Task prompt
Faithfully return all lines, omitting every embedded picture.

Collected data
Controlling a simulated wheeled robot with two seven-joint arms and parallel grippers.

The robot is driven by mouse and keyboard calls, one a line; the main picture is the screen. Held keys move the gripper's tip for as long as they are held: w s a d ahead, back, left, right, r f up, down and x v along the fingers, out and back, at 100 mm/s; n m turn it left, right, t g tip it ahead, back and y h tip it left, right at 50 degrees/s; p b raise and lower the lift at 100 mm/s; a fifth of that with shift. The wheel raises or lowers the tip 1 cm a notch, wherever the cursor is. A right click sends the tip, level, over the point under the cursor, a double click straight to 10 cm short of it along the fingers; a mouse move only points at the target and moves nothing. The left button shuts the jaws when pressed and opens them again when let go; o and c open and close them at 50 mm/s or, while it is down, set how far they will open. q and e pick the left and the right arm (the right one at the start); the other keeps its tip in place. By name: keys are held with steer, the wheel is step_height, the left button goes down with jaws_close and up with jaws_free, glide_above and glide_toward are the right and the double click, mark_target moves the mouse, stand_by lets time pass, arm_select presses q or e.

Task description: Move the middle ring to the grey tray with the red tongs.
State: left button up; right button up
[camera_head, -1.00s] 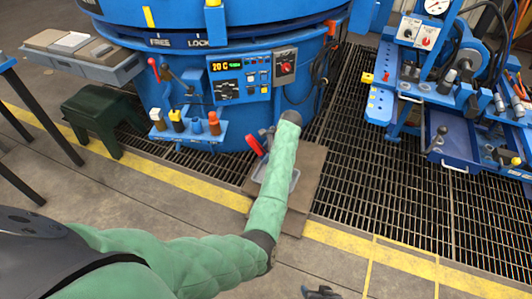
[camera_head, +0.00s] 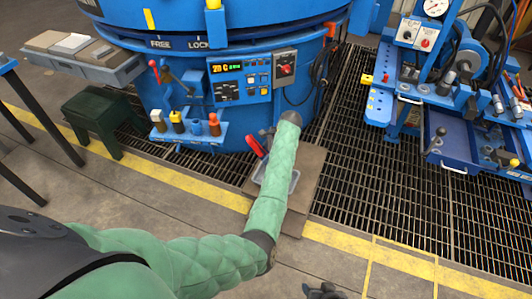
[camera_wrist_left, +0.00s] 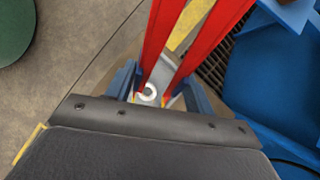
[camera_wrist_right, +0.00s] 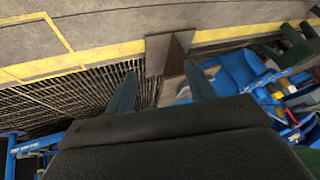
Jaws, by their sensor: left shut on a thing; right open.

Solution for this exercise
Controlling a simulated wheeled robot with two seven-joint arms and parallel grippers.

The robot is driven by mouse and keyboard calls, one a line; the main picture is the screen. Held keys move the gripper's tip for as long as they are held: w s a d ahead, back, left, right, r f up, down and x v along the fingers, out and back, at 100 mm/s; n m turn it left, right, t g tip it ahead, back and y h tip it left, right at 50 degrees/s; p b raise and lower the lift at 100 mm/s; a fifth of that with shift. The wheel raises or lowers the tip 1 cm a notch, wherever the cursor is. A right click sends the tip, level, over the point under the cursor, a double click straight to 10 cm short of it along the fingers; a mouse move only points at the target and moves nothing. The left button shuts the jaws when pressed and opens them again when let go; o and c open and close them at 50 mm/s or, while it is down, set how far they will open. q and e pick the left and the right arm (the right one at the start); the other keeps its tip in place. By name: keys are held with steer, the wheel is step_height, the left button goes down with jaws_close and up with jaws_free, glide_above and glide_toward are the right and the double click, mark_target moves the mouse, stand_by lets time pass, arm_select presses q or e.

Task description: Move the middle ring to the grey tray with the red tongs.
State: left button up; right button up
[camera_head, -1.00s] 
[camera_head, +0.00s] 
[camera_wrist_left, +0.00s] 
[camera_wrist_right, +0.00s] 
Jaws, by their sensor: left shut on a thing; right open.

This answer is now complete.